We aspire to do great things, but we can only accomplish those through opportunity, effort, experimentation, and failure. The possibilities we open for ourselves — and others — depend in large part on how our botched attempts are received and understood. In this way, mistakes are catalysts, moving us toward ever more sophisticated and effective ways of moving in and acting on the world.
Unfortunately, schools far too often treat failures and errors as evidence of intrinsic capacity. Mistakes become indictments rather than new pathways toward possibility. Failures legitimate lowered expectations and restricted opportunities instead of differentiated supports. And (mis)behavior is understood as character flaw rather than an opportunity to grow and repair. These misinterpretations have enormous implications for youth who are daily exploring possibilities in identity, vocation, community, relationship, and purpose in their academic and social experiences in school. Students from non-dominant groups are particularly vulnerable to the effects of having mistakes essentialized as denunciations of their potential. Consequently, examining how we apprehend and tend failure is a crucial component in any effort to achieve excellence, equity, and/or justice in education.

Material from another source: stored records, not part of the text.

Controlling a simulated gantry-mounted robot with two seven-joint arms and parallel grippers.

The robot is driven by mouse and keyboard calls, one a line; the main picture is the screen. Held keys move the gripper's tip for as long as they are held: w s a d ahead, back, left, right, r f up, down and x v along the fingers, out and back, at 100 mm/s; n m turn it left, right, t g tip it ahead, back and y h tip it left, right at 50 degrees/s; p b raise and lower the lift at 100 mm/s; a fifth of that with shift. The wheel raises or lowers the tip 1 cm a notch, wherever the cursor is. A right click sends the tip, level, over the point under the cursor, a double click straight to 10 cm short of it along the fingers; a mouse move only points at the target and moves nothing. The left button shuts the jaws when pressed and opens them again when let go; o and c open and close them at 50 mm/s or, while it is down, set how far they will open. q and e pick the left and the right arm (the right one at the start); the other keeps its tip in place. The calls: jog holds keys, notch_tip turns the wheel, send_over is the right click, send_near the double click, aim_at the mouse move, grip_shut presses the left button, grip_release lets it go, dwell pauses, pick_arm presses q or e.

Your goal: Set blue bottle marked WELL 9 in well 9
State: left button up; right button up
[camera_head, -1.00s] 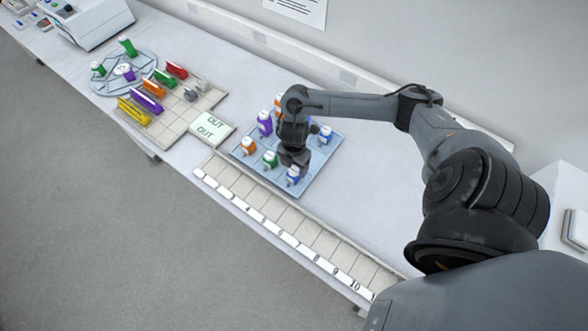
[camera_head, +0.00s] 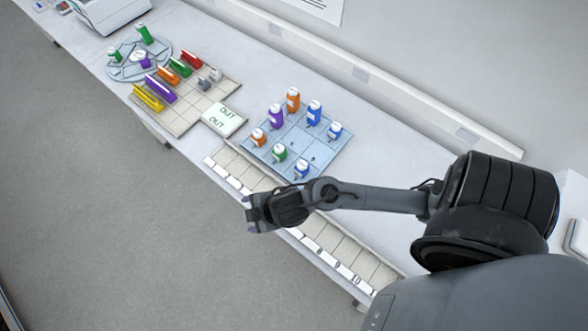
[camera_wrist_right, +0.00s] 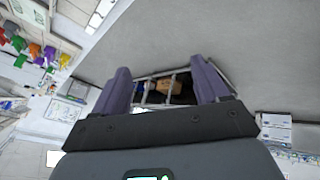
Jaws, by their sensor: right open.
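Three blue bottles stand on the light-blue tray (camera_head: 281,178): a tall one (camera_head: 314,113) at the back, a short one (camera_head: 335,131) at the right corner and a short one (camera_head: 302,169) at the front. I cannot read which is marked WELL 9. The row of numbered wells (camera_head: 228,160) runs along the table's front edge; my right arm covers its middle, and 10 is legible near its right end. My right gripper (camera_head: 250,213) is open and empty, out past the table's front edge. In the wrist view its two purple fingers (camera_wrist_right: 163,88) are spread. My left gripper is not in view.
Purple (camera_head: 275,116), orange (camera_head: 293,100) and green (camera_head: 280,152) bottles share the tray. An OUT card (camera_head: 223,118) lies left of it, beside a beige board (camera_head: 207,107) with coloured racks. A round blue tray (camera_head: 122,71) stands farther left. The table behind the bottle tray is clear.

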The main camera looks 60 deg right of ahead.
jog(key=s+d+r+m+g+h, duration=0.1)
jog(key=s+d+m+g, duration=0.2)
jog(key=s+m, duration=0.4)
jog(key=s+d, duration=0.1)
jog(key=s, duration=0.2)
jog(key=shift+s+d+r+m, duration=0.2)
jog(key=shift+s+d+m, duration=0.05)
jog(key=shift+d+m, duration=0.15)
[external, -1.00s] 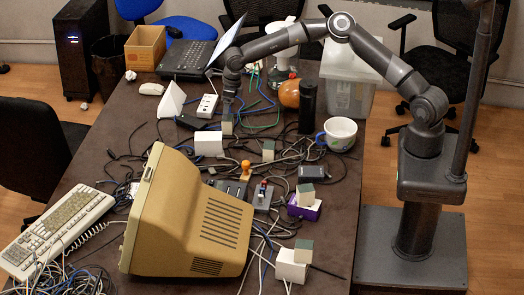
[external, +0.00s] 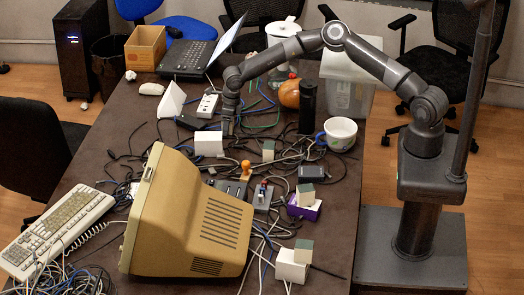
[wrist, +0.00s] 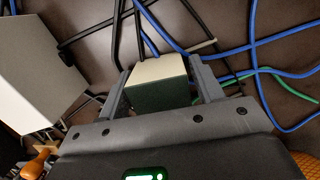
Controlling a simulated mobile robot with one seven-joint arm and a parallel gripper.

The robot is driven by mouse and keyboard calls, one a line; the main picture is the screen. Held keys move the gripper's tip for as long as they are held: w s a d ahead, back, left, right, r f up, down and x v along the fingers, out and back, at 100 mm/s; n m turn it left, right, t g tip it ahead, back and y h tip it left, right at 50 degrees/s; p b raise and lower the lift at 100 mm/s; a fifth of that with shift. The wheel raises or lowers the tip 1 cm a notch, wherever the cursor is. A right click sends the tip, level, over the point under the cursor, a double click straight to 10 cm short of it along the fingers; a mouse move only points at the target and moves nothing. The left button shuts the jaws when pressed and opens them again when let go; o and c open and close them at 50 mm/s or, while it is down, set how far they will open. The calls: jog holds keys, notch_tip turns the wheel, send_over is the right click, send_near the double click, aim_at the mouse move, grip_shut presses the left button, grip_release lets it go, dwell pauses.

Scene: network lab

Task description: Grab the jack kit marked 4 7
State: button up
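A small box-shaped kit (wrist: 158,95) with a cream top and grey-green front lies between the two fingers of my gripper (wrist: 160,82) in the wrist view. The fingers stand close along both its sides; I cannot tell whether they press on it. In the external view my gripper (external: 228,126) is down at the tabletop and mostly hides this kit. Similar kits show at the table's middle (external: 268,150), on a purple block (external: 305,195) and by a white box (external: 303,250). No mark such as 4 7 is readable on any of them.
A white box (external: 208,143) stands just left of my gripper; it also shows in the wrist view (wrist: 35,75). Loose cables (wrist: 255,45) lie around the kit. A beige monitor (external: 190,215) fills the front.

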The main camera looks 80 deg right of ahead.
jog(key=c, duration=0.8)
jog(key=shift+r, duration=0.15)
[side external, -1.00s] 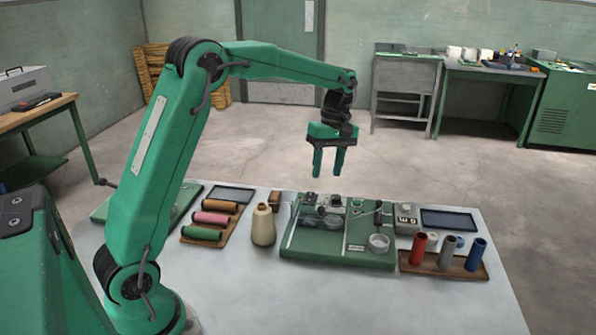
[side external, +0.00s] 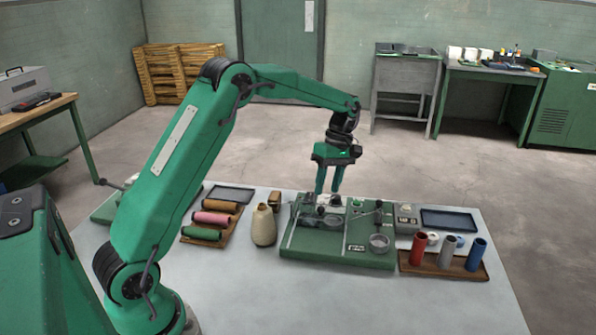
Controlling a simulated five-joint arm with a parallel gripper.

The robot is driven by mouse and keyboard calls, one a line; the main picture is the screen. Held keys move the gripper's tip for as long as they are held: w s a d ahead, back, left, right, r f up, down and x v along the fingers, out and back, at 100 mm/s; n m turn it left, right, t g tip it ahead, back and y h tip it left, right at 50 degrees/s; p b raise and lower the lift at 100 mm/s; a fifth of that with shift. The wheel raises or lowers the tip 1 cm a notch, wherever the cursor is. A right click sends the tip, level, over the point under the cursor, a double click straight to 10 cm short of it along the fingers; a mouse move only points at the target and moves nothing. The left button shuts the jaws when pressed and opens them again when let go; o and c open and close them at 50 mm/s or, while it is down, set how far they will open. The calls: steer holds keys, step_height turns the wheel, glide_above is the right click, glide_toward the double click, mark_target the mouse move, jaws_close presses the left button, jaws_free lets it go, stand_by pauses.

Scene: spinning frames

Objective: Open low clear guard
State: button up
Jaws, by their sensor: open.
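A green winding unit (side external: 345,250) sits on the grey table, with small dark and metal parts on top. A low, see-through piece that looks like the clear guard (side external: 312,215) is at its left rear part; its edges are faint, and I cannot tell whether it is shut. My gripper (side external: 327,188) points down just above the rear left of the unit. Its two fingers are apart with nothing between them. I cannot tell whether the fingertips touch anything.
A cream cone (side external: 264,226) stands left of the unit. Left of it lies a rack with coloured spools (side external: 212,218). At the right, a wooden tray (side external: 445,270) holds red, grey and blue tubes. The table front (side external: 330,305) is clear.

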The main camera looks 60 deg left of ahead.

In this talk, Dr. Eric Toshalis will argue that failure should be an opening of possibility, not its foreclosure. Moving from theory to practice, he will consider three main systems through which possibility is routinely extinguished in our schools: grading, ranking, and punishing. Dr. Toshalis will illuminate the possibilities that are unlocked when we dismantle these systems and replace them with liberating, responsive, inspiring, and developmentally rich approaches.
Speaker Bio:
Eric Toshalis has served in a variety of teaching and leadership roles in and around public secondary school classrooms for over three decades. In addition to his many peer-reviewed and practitioner-oriented articles, webinars, and online resources, Toshalis is the author of the award-winning book, Make Me! Understanding and Engaging Student Resistance in School (2015), and is co-author with Michael J. Nakkula of the widely used text, Understanding Youth: Adolescent Development for Educators (2006), both by Harvard Education Press. His next co-authored book, to be released by Pearson this summer, is the 13th edition of Comprehensive Classroom Management: Creating Communities of Support and Solving Problems. Dr. Toshalis provides equity-focused independent scholarship and education consulting for a range of clients at EngagingResistance.com.